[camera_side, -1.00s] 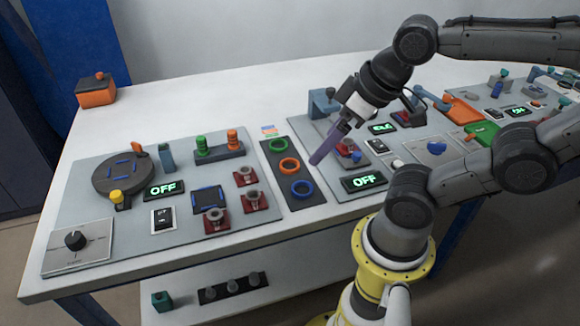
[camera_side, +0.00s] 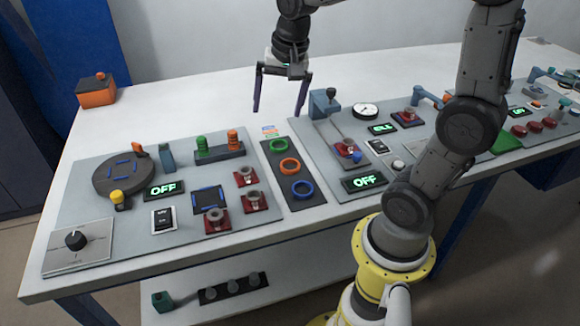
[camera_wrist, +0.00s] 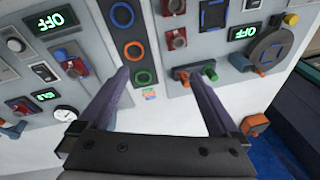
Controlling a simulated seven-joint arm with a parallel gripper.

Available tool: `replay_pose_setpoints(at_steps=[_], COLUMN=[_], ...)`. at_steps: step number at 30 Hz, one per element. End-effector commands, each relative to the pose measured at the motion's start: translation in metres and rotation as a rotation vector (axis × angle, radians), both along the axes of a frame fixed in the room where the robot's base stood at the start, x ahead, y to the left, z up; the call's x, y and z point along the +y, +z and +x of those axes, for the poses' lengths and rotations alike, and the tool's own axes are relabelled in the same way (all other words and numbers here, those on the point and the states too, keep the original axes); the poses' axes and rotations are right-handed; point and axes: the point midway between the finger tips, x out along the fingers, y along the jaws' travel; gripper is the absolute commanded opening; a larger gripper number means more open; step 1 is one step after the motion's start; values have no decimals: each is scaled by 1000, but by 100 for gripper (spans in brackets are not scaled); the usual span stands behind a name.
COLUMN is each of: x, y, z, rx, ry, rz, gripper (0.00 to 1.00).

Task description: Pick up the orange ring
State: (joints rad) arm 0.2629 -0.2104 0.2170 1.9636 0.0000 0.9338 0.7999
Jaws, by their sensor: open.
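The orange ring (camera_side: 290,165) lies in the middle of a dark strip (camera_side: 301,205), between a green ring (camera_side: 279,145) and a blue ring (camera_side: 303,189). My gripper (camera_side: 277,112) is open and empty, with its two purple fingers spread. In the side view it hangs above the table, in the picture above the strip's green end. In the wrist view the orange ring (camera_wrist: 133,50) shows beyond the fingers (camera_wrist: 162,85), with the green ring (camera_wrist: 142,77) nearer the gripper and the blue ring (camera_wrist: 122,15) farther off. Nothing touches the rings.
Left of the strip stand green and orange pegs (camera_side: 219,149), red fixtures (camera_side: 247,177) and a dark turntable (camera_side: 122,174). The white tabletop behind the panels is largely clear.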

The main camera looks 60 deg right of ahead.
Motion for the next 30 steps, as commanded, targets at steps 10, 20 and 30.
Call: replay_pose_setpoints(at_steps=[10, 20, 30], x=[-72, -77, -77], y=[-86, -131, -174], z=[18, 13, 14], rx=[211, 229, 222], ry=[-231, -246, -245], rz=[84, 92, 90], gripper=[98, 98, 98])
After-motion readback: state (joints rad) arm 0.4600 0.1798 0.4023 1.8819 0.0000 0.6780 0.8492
---
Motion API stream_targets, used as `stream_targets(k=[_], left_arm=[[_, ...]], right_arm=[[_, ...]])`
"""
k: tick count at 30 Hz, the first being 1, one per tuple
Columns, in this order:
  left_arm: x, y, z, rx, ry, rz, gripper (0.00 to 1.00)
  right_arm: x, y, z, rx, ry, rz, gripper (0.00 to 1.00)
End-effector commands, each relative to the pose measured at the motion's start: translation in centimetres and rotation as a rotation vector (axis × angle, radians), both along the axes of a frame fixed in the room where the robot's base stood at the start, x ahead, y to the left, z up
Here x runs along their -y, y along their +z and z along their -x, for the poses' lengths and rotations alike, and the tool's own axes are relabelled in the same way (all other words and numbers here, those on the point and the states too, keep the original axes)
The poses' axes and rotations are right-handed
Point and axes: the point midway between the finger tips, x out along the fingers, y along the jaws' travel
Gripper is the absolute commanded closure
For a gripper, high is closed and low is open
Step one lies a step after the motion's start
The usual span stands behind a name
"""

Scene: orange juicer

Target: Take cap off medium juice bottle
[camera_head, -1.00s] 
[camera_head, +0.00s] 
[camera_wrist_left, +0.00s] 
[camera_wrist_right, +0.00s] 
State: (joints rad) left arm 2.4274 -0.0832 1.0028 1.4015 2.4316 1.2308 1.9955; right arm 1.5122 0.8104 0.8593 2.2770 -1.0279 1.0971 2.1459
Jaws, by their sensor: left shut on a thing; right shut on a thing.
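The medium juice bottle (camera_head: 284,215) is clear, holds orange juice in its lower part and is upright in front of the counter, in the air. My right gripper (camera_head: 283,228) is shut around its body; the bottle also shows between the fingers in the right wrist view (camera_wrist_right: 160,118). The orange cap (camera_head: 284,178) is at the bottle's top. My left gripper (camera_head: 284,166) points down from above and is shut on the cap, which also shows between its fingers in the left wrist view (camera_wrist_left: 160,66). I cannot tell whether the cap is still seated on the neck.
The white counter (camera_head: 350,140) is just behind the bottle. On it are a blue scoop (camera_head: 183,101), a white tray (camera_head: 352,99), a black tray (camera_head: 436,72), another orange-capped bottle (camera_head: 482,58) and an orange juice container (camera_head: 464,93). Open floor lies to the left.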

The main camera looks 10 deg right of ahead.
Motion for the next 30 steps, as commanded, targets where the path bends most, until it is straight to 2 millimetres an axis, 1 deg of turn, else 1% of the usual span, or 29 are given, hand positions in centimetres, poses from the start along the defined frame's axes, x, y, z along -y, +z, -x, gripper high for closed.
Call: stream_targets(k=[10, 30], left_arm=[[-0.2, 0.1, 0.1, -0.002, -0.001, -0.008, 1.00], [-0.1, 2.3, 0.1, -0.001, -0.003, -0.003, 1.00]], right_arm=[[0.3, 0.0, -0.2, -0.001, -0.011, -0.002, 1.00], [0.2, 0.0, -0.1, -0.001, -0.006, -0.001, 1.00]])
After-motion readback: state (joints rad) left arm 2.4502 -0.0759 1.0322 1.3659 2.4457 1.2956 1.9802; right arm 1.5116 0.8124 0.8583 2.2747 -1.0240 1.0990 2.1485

INSTRUCTION »
Find the lines of the material that hold the word "centimetres" and report their count alone.

ANSWER TO THIS PROBLEM »
2